At the prospect of death many often recoil in horror. We fear that when we finally appear before the Gates of Heaven, our passage beyond the threshold would be barred. But today, we are reassured by the Church once again, that death does not mean the end, but merely a transition to another life, and that there is one who has passed through those gates. And she now stands beside her Divine Son to intercede on our behalf. Our certainty in her intercession is to be found in the beautiful words of that ancient and scripturally inspired prayer to Our Lady, the Hail Mary. The Church teaches us to call upon Mary – now, the present moment, which is in our power, and “at the hour of our death,” which is beyond our power, so that with the help of Our Lady, we may be given the chance to enter Heaven.

Mary is the archetype of the Church and our Mother. The Preface captures well this intimate connexion: Our Lady’s Assumption marks “the beginning and image of your Church’s coming to perfection and a sign of sure hope and comfort to your pilgrim people.” In the Second Vatican Council’s dogmatic constitution on the Church, Lumen Gentium, the Fathers of the Council in a very beautiful way described Mary’s assumption into glory: “Just as the mother of Jesus, glorified in body and soul in heaven, is the image and beginning of the Church as it is to be perfected in the world to come, so too does she shine forth on earth until the day of the Lord shall come as a sure sign of hope and solace to the people of God during their journey on Earth.” Our Lady now lives where each one of her children will live one day in our own resurrected body.
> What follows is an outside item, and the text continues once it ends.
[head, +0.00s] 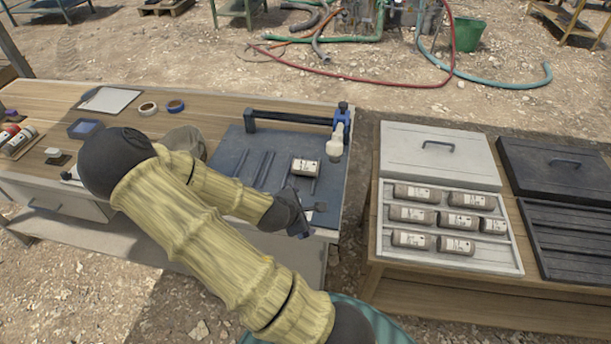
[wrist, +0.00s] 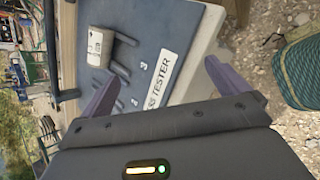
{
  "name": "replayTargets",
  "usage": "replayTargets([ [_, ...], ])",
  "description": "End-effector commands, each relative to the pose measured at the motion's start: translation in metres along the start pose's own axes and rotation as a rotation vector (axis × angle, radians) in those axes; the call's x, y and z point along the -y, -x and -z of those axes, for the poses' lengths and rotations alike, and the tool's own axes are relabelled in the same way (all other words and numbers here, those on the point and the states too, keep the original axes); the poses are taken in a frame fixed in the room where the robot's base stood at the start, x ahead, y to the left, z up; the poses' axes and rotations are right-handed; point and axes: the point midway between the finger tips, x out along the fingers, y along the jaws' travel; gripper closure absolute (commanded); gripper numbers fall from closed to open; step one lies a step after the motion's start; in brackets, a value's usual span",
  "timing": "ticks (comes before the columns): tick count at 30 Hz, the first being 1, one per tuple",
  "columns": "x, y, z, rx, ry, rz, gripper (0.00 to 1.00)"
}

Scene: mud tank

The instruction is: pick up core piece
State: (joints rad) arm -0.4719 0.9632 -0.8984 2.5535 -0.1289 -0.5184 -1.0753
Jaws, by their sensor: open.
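A short core piece (head: 306,167) with a white label lies on the blue-grey tester board (head: 228,152) on the left table. It also shows at the top left of the wrist view (wrist: 100,42), beyond my fingers. My gripper (head: 305,216) is near the front edge of the board, on the near side of the core piece and apart from it. In the wrist view my gripper (wrist: 168,86) is open, with nothing between its fingers. Several labelled core pieces (head: 411,214) lie in rows in the white tray (head: 508,256) on the right table.
A white-topped bottle (head: 335,142) and a black bar with a blue clamp (head: 342,122) stand at the back of the board. A grey lid (head: 440,153) lies behind the tray, and a black box (head: 565,235) is right of it. A gap separates the tables.

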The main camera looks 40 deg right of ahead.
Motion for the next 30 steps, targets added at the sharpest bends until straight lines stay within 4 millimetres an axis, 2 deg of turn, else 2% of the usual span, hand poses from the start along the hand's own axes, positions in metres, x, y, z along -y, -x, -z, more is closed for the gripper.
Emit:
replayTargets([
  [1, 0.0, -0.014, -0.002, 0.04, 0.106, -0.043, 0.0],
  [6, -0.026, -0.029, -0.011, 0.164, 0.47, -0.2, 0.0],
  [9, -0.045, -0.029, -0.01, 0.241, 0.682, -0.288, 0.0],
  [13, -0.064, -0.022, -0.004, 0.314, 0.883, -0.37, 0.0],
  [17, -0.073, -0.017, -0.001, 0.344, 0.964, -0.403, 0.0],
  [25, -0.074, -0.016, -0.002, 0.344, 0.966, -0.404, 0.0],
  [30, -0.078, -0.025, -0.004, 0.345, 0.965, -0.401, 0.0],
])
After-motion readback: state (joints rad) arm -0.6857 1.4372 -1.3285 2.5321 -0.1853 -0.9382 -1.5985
When Christ returns in glory, He will command our mortal bodies to rise from the dead. Then our body and soul will be reunited, never more to suffer or die. Mary’s assumption is given to us to contemplate because it speaks to us of our glorious future if we remain faithful to God. Let us ask Our Blessed Mother, the Porta Caeli, who opens her arms, to her often wayward children, to intercede for us as we continue our journey towards heaven.